Interest rate cuts should still be “a way off” in the UK, one Bank of England ratesetter has said, as she warned that the country was struggling with more “inflation persistance” than in other economies.
Writing in the Financial Times, Megan Greene said: “The risk of inflation persistence is diminishing as these indicators come down in line with the MPC’s forecast.
“But they remain higher than in other advanced economies, particularly the US. Momentum in the markets has been towards pricing in later rate cuts by the Fed as economic growth remains robust. In my view, rate cuts in the UK should still be a way off as well.

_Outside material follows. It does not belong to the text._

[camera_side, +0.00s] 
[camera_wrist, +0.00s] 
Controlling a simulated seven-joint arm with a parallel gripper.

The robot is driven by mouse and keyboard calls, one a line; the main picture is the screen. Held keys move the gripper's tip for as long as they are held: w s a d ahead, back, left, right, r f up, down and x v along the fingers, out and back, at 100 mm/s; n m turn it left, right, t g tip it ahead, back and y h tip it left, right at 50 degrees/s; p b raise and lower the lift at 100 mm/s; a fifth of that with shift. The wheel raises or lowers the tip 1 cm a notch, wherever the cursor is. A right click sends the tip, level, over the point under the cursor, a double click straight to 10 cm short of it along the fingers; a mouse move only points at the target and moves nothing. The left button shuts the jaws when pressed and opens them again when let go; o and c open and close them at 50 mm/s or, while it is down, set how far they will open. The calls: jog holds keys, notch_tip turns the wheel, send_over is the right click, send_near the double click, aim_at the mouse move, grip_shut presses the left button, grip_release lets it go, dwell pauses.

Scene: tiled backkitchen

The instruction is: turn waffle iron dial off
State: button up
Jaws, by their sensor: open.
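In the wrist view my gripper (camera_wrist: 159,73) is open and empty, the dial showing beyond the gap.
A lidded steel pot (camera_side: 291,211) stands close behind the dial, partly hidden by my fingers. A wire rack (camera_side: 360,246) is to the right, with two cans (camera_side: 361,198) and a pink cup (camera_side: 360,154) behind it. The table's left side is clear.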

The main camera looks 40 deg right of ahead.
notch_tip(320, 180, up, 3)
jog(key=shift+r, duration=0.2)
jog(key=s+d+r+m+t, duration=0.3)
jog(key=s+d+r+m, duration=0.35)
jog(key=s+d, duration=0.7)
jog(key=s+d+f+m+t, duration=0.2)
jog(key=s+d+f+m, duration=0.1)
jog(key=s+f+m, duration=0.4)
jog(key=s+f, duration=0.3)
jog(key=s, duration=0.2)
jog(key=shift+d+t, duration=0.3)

5 things to start your day
1) Thames Water bondholder warns creditor losses will deter investment in UK | Nationalisation threatens to discourage financing of Britain’s ageing infrastructure
2) Slash benefits to get more men into work, IMF urges | Mel Stride vows to ‘do whatever it takes’ as Fund calls for radical action on worklessness
3) KPMG hit with record fine for exam cheating | Big Four accounting firm ordered to pay $25m for scandal involving hundreds of employees
4) Post-Brexit boost for the City as EU rules on stock market research scrapped | FCA consults on plans to remove laws underpinning £9 trillion industry
5) Post-Brexit checks on food to cost consumers £2bn, report claims | New rules are equivalent to a 10pc tariff, warns Allianz
What happened overnight
On Wall Street, the Dow Jones Industrial Average fell 1.09pc, to 38,461.51. The S&P 500 dropped 0.95pc, to 5,160.64, and the Nasdaq Composite lost 0.84pc, to close at 16,170.36.
The yield on benchmark US 10-year Treasury bonds rose to 4.546pc, from 4.366pc late on Tuesday.
MSCI’s broadest index of Asia-Pacific shares outside Japan fell 0.7pc and the Nikkei dropped 0.8pc.
China’s blue chips eased 0.4pc and Hong Kong’s Hang Seng index fell 1.1pc, after data showed consumer prices in the world’s second-largest economy rose by a muted 0.1pc in March, missing expectations.